A powerful document that has been used in the past but, is often overlooked for short fast-paced projects will be reintroduced to you in this article from a different perspective. Often overlooked for short duration projects, the Product Development Specification is a powerful document that can be prepared very quickly and provides a great organizational starting point for the project. In this article, I will re-introduce this important document from a different perspective and will examine the important sections it should contain. This article can serve as a guide to help the Program Management group in your firm, focus on the correct issues concerning the documents proper use.
The Product Development Specification, if used properly, can turn a fast-paced high stress program into a successful well-documented result for your project. The proper use of this document will result in the project being documented in a controlled, efficient manner and will serve as a foundation for other programs in your firm.

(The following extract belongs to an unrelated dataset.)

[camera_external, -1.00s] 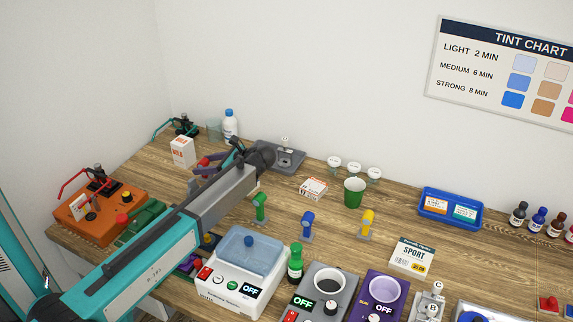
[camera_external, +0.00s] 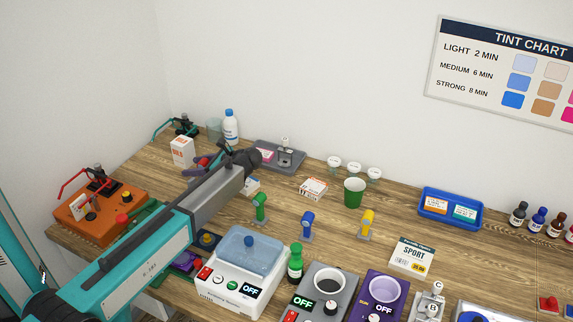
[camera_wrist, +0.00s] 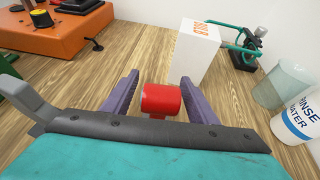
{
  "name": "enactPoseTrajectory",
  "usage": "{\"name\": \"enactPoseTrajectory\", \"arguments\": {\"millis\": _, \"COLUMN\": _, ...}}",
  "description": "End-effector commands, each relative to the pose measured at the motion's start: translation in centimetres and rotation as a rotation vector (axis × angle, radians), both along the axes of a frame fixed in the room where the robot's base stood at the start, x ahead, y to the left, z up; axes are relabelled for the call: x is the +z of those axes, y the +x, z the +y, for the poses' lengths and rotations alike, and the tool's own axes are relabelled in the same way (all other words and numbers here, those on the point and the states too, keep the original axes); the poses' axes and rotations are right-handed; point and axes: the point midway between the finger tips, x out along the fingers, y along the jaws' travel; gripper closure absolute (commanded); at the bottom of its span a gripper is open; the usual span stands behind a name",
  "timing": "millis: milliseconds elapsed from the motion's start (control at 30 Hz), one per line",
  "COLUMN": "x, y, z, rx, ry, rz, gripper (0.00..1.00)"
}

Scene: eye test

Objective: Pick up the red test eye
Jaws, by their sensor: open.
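The red test eye (camera_wrist: 161,100) is a short red cylinder seen in the wrist view, low between my gripper's two purple fingers. In the external view a small red part of it (camera_external: 203,161) shows by my gripper; the rest is hidden. My gripper (camera_wrist: 160,78) is open, with one finger on each side of the red piece. Whether either finger touches it, I cannot tell.
A white carton (camera_wrist: 195,55) stands just beyond the right finger. A green-armed device (camera_wrist: 242,42), a clear cup (camera_wrist: 283,82) and a rinse water bottle (camera_wrist: 300,122) are further right. An orange machine (camera_wrist: 55,30) is at the left. Bare wood lies between.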

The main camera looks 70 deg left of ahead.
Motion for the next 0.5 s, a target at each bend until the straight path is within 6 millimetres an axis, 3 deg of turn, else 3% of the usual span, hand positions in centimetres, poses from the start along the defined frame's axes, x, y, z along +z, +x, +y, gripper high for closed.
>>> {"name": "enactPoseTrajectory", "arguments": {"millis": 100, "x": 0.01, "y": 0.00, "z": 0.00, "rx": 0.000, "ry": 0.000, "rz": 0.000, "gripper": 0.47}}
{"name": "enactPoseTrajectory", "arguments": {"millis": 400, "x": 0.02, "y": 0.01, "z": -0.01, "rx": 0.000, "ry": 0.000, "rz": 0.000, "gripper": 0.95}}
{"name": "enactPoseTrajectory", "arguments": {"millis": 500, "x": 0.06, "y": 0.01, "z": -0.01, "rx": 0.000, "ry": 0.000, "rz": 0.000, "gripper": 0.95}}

Keeping on Scope throughout the project:
The most important item to the success of a project is keeping the Scope of the program on track. The scope represents the fundamental direction to a satisfactory outcome and helps ensure a delighted customer. When Scope is poorly defined and the project shifts to customer needs that were not part of the original plan, the program management triad parameters of cost and time start to suffer and lack control. When the Scope is focused only on the needs of the provider, the customer usually suffers or may become unhappy with the program. When time and resources are limited in an organization and when projects are small, keeping the scope on track is even more difficult but, essential. Small projects are usually done quickly or often off the side of the desk, and can be left untouched for days or weeks.
Delays by either party can result, because of resource, funding problems or lack of attention. This shuffling of attention to the project, can lead to misunderstandings and forgotten details that can make or break the project. The key to success is a method for fast accurate documentation. For these situations, I would like to recommend the use of an important tool called the “Product Development Specification”.

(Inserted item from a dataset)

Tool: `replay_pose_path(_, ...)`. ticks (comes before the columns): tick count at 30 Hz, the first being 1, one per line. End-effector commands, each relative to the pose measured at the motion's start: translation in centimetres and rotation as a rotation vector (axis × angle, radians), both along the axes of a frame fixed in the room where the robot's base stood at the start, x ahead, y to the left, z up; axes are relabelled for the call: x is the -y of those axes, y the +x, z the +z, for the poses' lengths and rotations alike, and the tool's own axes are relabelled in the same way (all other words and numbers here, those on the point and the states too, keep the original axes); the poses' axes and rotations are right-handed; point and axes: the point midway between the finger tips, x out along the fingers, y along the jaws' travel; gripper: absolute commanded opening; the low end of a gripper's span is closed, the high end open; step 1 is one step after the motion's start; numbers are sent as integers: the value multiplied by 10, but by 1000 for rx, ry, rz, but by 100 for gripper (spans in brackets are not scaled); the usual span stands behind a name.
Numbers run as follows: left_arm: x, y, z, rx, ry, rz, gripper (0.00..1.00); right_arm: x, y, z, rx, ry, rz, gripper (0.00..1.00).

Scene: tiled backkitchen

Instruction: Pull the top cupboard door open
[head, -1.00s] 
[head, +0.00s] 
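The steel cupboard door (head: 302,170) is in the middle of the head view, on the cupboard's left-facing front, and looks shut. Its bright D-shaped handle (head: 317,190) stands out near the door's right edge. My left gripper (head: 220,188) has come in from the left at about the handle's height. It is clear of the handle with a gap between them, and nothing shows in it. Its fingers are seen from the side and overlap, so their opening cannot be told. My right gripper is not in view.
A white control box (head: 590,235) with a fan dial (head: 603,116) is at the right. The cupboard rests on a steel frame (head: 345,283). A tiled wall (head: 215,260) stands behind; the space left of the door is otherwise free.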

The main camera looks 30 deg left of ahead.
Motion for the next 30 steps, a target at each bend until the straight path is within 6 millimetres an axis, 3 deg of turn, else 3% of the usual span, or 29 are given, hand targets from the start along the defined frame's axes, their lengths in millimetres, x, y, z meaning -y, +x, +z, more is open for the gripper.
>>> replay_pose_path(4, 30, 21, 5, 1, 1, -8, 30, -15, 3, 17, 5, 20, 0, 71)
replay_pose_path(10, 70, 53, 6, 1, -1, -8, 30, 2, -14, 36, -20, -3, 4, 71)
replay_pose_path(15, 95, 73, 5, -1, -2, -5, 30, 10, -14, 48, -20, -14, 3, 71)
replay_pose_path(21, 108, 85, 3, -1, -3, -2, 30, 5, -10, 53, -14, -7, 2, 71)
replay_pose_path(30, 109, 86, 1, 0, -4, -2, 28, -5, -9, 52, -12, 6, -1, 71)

This short, but comprehensive document serves as a living document and serves as the voice of the customer. It serves to translate the customer’s needs into scope documentation for the project, from the project teams point of view. This document can become the negotiation between the project team and the customer to make sure both sides are going to be on the same page throughout the execution of the project. In fact, this document is usually signed by both parties prior to design freeze and can serve as a interim contract to ensure detailed and complete communication was generated during product development. A document of this type can ensure both parties are working to a common goal and can keep the project from suffering severe scope creep. Many projects are done with numerous aspects undocumented. Although we like to think our memories are very good, most often relying on memory results in unclear expectations, confusion, and a disappointed customer. The lack of good documentation can have legal consequences as well.

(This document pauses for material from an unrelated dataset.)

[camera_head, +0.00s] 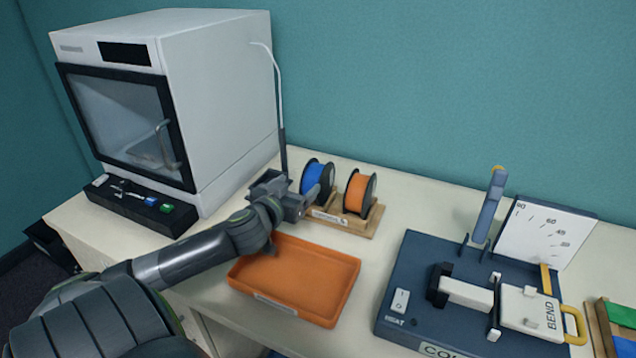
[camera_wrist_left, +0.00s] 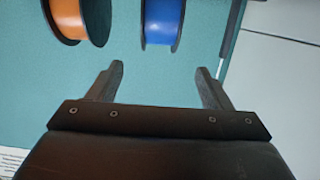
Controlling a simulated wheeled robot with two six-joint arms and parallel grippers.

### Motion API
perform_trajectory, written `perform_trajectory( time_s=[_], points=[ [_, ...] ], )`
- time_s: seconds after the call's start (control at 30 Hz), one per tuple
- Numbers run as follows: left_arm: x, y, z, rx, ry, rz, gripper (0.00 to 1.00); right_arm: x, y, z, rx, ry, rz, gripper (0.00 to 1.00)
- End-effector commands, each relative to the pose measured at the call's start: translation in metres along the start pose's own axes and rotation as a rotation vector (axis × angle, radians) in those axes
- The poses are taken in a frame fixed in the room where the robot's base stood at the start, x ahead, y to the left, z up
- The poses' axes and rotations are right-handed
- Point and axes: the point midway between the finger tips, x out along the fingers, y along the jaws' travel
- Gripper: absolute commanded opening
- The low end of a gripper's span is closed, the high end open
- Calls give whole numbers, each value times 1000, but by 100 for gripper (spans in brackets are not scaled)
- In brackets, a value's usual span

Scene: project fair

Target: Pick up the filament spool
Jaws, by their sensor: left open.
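Two filament spools with black flanges stand upright on a wooden holder (camera_head: 345,226) behind the orange tray. The blue filament spool (camera_head: 314,174) is on the left and the orange filament spool (camera_head: 357,192) is on the right. My left gripper (camera_head: 298,190) is open and empty, just in front of and left of the blue spool. In the left wrist view, the blue spool (camera_wrist_left: 162,22) lies beyond the gap between the open fingers (camera_wrist_left: 160,70), apart from them. The orange spool (camera_wrist_left: 70,18) is at the upper left there. My right gripper is not in view.
An orange tray (camera_head: 312,282), empty where visible, lies below my left arm. A white 3D printer (camera_head: 225,90) stands at the left with a black tool strip (camera_head: 140,208) in front. A blue bending machine (camera_head: 410,275) is at the right. Bare tabletop (camera_head: 420,205) lies between.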

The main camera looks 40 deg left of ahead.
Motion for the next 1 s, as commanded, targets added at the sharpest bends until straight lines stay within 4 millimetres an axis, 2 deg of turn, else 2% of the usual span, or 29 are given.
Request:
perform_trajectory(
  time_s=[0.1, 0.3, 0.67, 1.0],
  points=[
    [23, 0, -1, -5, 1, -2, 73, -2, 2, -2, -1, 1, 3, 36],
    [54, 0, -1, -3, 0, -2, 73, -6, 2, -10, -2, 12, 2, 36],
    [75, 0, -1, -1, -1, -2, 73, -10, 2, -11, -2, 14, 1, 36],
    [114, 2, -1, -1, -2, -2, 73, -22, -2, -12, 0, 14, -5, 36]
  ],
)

The Product Development Specification should include important sections such as:
1) A section addressing the Scope of the project, defining the purpose of the project, delivery expectations and the intended final application for which the product is being designed.
2) A detailed description of the product or service including operational descriptions, important required features and Performance Requirements, including a list of all identifiable critical characteristics.
3) A section pertaining to details about installation and product aesthetics.
4) Agency requirements and or special approvals or contracts that may be involved or necessary on or before delivery.
5) Try to include Manufacturing details, if pertinent, which may focus on manufacturing rates, special manufacturing needs and costs of certain critical processes.
6) Be sure to address Quality and Safety Targets for the product and manufacturing process.
7) Consider shipping and handling of the final product. If the product is service oriented, try to document how the service will be provided, the format for delivery and who will be responsible for delivering it.
8) Finally, a section on Reliability and /or Final Testing Requirements, the customer will agree to, for Acceptance of the product of the project.
The section on Scope is used to define the project so that expectations between the customer and provider of service will be concise and clear. Scope statements generally involve details such as defining the boundaries of the project and a good detailed description of the product of the project.
The golden rule is to define things from a delivered product point of view, detailing exactly what the customer needs and no more. From this documentation a reasonable understanding of the work necessary to finish the project will be easy to generate. It is often helpful to include a paragraph on the reason the project is being done. This view of the project will satisfy the project team that a useful result will be the ultimate goal of the project and will help to reaffirm purpose when the team strays away from a clear objective.
This short section must be done from the customer point of view and should be continually tested and reaffirmed with the customer during the course of the project. Timeframe for the project should also be addressed. Try to determine a negotiated delivery time for the product and document it. A customer rarely knows the development issues a manufacturer faces and discussing those constraints and assumptions with them, will add to understanding about realistic program milestones and product delivery.
A clear expectation must be established between the customer and the project team for what work will be done, when it is expected and by what responsible person. If the project warrants the additional effort, a short work breakdown structure considering the major delivery elements could be added to this section. Definition of each of the work package items can be detailed over the course of the project as progressive elaboration. The success of the project depends on how well the team understands the expectation from the customer.
Product Description and Critical Characteristics:
The second section of the Product Development Specification should focus on a detailed description of the product. The product must be defined from an engineering point of view detailing major elements of construction, specific operational or performance characteristics, and how the operational aspects of the product will be achieved. The simplest form of documentation of customer requirements is to ask the customer for a written specification.
The project team can then go through the specification identifying ways in which the designed product will attempt to meet those customer needs. In generating this information, the team must think in terms of translating the customer needs into functional product design characteristics. This is a hard concept for many team members to grasp. A helpful way to go about this is to list the customer’s requirements and then identify the specific functional product characteristics that enable the product to meet those requirements.
This approach is a fundamental approach to documentation of product characteristics similar to the QFD process. Another way to think of this is to identify controlling characteristics of the product that if controlled to a given specification, then the product would meet the customer’s needs for that particular product requirement.
The project team must think in terms of Critical Characteristics. A strong focus between the customer and the provider on critical items can eliminate embarrassing misconceptions and forgotten details at time of product acceptance. The critical characteristics should also be considered for the type of quality control necessary to meet the specifications. Often, the customer will demand unrealistic controls on certain specifications because of bad experiences in the past. It is important for the project team to document the specification but more importantly capture the voice of the customer in terms of control, thereby avoiding embarrassing unrealistic expectations passed down to the Quality Team at product launch.